Dari Pada
Daripada
Oleh gde
agung lontar
Ada satu
[atau barangkali dua] kata yang konon menjadi salah satu ciri khas dalam
berbahasa Indonesia sepanjang masa Orde Baru, yang kian menjadi kontroversi
yang bertelingkah dengan dunia politik di penghujung masa-masa itu, dan di awal
“Orde Reformasi”. Bahkan kata itu pun kian melambung popularitasnya (atau
justru barangkali sebaliknya) ketika monologis
(atau monologwan?; untuk penyebutan
orang yang melakukan pementasan monolog, belum ada di KBBI) Butet Kertaradjasa
berkali-kali mementaskannya dengan artikulasi dan intonasi yang begitu kental
mengingatkan kita pada sosok Soeharto, satu-satunya presiden Indonesia di masa
Orde Baru. Penulis juga sempat terpesona dengan fenomena itu, sehingga juga
sempat menggunakannya secara melebih-lebihkan atau juga ironik (bukan “ironis”; sebangun dengan “kritik” atau “praktik”)
dalam beberapa cerpen atau novel. Belakangan baru Penulis sadari bahwa sudah
ikut terbawa arus yang keliru. Lupa pada “tradisi” di lingkungan sendiri.

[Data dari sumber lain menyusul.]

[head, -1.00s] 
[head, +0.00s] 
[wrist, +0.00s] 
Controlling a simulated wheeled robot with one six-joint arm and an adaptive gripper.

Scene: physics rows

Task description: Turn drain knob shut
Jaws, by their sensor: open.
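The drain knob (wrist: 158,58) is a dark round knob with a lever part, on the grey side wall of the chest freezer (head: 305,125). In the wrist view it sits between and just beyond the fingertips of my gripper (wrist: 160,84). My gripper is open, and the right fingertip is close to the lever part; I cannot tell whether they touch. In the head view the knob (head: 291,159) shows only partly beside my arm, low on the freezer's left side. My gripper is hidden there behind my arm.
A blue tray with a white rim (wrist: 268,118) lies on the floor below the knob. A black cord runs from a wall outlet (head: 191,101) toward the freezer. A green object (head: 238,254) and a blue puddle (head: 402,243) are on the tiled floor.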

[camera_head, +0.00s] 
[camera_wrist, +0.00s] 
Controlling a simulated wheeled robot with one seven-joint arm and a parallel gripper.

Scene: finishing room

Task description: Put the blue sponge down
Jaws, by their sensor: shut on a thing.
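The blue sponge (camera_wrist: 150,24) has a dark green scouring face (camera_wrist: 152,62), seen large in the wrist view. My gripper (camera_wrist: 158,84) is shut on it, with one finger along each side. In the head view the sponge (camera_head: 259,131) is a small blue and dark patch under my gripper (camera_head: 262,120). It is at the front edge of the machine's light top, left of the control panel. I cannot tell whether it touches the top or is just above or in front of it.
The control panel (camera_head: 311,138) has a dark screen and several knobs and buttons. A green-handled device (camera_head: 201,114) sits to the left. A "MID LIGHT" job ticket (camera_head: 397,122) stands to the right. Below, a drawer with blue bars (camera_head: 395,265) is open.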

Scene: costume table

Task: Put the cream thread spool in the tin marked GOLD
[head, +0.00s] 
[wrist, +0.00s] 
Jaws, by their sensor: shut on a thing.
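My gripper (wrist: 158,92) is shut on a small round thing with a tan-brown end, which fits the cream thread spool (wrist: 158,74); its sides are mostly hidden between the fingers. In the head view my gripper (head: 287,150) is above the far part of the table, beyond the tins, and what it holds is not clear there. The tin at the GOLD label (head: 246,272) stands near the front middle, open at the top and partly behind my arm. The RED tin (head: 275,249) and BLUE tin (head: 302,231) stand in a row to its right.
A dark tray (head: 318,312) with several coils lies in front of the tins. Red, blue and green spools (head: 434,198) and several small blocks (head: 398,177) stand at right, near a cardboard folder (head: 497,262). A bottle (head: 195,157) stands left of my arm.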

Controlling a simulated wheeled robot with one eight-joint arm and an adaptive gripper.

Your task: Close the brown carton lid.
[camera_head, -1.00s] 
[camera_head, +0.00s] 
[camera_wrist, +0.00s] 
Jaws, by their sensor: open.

Itulah kata depan atau proposisi daripada.
Ya,
hanya sebuah preposisi komparatif daripada.
Namun
ternyata tidaklah sesederhana kelihatannya, karena pada praktiknya preposisi
ini penggunaannya berkelindan dengan preposisi dari, daripada, dan yang
nampaknya terlewatkan oleh para linguis gabungan kata dari pada. Kelindan [dalam resam Melayu dapat juga bermakna “benang
kusut”] ini terjadi antara bahasa lisan dan tulisan, pengetahuan berbahasa para
penuturnya, dan tumbuh-kembang bahasa itu sendiri [termasuk persoalan kebakuan]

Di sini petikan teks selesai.